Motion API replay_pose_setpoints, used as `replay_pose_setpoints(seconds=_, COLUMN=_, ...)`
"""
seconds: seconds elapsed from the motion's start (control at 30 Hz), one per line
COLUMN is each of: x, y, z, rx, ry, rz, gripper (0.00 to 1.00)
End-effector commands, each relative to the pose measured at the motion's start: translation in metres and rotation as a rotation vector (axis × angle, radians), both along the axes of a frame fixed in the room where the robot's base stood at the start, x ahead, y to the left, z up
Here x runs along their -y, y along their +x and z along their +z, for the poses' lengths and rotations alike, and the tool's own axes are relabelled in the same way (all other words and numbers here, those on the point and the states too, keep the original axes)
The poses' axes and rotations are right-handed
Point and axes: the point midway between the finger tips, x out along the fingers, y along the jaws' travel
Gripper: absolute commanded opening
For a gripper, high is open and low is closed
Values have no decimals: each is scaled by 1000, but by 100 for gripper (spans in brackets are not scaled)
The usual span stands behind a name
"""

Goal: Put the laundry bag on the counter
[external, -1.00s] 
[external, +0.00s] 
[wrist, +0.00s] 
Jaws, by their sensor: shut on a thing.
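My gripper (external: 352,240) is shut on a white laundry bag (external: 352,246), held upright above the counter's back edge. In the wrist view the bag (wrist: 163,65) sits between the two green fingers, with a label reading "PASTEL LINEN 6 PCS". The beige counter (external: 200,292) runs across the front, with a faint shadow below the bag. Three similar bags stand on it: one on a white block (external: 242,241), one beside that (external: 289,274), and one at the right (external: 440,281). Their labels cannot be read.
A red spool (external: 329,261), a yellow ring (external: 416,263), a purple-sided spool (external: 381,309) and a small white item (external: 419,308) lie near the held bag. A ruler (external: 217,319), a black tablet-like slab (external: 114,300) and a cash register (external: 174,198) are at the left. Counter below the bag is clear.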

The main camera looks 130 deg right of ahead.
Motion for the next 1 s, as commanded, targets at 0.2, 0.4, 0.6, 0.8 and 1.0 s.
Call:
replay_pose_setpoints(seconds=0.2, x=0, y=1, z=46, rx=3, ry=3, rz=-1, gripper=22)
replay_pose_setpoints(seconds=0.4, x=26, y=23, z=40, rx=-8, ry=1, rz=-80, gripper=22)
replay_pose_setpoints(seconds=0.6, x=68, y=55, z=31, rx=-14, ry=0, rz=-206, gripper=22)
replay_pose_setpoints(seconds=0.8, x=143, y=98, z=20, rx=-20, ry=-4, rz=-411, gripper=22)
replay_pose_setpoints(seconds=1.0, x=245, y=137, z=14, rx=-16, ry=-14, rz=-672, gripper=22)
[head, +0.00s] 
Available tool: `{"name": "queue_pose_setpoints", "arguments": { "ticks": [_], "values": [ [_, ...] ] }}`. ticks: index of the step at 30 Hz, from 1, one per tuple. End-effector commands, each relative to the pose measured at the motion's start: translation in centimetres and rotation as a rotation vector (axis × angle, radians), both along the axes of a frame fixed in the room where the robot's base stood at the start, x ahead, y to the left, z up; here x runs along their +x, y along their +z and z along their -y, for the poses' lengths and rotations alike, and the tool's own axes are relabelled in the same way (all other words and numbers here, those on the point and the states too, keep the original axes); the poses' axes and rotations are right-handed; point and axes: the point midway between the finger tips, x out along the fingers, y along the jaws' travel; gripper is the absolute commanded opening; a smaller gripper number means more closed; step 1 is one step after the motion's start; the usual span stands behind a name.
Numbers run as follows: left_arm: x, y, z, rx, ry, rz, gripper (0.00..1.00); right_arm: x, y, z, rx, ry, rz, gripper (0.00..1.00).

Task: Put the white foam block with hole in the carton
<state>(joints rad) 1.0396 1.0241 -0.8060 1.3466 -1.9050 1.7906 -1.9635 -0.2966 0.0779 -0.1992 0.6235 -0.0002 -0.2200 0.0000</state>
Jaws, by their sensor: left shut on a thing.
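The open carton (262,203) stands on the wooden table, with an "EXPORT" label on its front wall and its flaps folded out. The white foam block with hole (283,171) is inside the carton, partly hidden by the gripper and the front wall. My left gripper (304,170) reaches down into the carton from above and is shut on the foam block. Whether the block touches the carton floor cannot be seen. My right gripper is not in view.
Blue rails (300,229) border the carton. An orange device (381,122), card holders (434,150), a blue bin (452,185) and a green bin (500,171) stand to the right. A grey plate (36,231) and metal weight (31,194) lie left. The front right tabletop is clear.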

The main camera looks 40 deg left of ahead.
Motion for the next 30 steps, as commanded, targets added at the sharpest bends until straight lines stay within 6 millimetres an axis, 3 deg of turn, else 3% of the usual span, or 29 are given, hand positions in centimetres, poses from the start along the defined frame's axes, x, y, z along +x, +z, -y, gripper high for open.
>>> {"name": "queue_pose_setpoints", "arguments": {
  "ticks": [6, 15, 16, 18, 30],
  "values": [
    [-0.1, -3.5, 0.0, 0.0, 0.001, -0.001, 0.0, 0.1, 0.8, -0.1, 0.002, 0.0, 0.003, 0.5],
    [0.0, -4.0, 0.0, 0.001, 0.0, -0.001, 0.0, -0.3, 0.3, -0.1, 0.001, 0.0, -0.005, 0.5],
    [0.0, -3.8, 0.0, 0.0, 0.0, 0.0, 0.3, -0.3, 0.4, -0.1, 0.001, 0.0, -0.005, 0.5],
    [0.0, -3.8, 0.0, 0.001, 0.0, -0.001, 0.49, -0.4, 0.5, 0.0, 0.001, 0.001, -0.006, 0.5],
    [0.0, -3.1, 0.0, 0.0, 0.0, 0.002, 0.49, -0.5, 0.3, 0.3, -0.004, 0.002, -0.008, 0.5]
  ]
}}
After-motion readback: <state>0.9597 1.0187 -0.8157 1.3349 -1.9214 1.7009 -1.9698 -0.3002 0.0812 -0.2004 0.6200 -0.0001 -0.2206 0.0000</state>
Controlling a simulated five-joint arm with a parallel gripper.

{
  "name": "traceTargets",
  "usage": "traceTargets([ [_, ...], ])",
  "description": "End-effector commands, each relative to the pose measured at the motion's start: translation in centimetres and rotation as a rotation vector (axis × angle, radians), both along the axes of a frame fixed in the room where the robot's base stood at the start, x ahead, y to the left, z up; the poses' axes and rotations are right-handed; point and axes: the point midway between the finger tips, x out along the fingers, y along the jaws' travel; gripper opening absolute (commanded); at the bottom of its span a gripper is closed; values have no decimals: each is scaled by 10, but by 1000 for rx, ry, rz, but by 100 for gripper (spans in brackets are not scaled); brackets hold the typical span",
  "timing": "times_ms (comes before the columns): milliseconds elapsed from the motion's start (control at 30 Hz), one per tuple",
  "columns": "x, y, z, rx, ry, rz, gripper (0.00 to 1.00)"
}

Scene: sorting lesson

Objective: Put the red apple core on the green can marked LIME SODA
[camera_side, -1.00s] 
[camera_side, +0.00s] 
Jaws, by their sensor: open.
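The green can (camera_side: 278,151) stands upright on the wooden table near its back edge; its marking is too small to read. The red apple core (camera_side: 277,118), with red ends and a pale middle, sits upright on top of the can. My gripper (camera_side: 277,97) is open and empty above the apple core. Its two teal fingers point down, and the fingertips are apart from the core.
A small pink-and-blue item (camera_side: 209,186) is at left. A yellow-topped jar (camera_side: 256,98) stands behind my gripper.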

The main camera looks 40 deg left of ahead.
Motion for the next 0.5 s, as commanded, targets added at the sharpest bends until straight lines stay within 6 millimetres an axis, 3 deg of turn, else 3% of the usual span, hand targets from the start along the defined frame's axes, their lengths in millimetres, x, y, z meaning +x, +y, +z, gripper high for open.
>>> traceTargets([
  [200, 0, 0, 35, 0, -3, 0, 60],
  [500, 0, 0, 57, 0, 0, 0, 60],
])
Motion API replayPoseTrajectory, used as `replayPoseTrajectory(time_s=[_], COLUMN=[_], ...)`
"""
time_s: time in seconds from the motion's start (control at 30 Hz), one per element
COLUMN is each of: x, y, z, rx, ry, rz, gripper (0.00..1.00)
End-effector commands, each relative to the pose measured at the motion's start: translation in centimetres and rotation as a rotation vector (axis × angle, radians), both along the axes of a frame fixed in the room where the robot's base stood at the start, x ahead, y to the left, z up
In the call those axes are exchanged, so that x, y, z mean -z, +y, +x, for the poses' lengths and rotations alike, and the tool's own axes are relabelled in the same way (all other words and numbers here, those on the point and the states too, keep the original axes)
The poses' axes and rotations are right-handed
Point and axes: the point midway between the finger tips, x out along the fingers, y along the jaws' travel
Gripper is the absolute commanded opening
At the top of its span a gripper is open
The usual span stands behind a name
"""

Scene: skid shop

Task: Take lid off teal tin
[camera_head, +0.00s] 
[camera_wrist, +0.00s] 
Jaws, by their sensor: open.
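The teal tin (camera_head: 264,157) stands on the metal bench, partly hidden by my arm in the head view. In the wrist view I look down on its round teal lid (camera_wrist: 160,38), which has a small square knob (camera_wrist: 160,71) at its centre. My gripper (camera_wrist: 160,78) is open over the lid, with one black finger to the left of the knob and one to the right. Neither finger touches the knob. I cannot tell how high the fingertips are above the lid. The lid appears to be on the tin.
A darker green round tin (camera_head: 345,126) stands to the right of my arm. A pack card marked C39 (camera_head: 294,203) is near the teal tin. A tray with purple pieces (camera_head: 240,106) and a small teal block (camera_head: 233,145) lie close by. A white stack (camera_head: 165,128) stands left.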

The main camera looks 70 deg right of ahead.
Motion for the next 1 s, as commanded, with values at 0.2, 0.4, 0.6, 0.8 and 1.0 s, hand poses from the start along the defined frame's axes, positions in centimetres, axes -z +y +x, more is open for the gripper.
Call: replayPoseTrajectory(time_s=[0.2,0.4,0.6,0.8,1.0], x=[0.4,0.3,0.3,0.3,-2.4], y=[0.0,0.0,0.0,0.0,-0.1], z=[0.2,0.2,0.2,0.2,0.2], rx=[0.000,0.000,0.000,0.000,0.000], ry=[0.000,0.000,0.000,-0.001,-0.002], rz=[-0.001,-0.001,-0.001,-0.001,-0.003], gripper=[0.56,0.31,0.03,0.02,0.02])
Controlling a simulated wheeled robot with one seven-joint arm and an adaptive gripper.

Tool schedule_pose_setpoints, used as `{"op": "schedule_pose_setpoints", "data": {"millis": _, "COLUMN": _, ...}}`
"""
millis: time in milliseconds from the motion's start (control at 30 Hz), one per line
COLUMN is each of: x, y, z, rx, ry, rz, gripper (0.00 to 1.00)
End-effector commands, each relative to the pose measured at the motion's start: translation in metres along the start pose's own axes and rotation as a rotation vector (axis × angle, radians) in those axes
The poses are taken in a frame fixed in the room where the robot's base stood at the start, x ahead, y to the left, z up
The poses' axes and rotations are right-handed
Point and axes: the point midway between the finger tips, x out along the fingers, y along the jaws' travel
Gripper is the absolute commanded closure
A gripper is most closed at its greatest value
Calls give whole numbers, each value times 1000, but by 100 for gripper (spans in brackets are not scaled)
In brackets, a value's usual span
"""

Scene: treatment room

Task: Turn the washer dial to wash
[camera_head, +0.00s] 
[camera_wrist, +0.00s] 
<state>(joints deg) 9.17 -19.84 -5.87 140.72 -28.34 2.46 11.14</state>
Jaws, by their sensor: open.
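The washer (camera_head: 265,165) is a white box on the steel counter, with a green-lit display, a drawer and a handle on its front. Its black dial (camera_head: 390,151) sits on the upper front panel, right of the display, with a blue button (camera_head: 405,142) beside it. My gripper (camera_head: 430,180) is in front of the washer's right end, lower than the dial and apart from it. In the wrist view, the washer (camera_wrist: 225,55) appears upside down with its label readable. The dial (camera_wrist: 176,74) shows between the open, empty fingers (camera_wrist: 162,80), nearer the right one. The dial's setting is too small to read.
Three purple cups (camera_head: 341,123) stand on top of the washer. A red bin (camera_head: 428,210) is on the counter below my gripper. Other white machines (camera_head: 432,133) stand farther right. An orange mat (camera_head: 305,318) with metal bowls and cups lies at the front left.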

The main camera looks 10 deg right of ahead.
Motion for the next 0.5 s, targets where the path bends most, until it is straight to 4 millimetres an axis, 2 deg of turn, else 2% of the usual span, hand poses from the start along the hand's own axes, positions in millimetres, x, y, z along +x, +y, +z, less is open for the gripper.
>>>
____________
Problem statement -> Report every line containing the word "looks" from the listing above.

Expected answer ->
The main camera looks 130 deg right of ahead.
The main camera looks 40 deg left of ahead.
The main camera looks 40 deg left of ahead.
The main camera looks 70 deg right of ahead.
The main camera looks 10 deg right of ahead.

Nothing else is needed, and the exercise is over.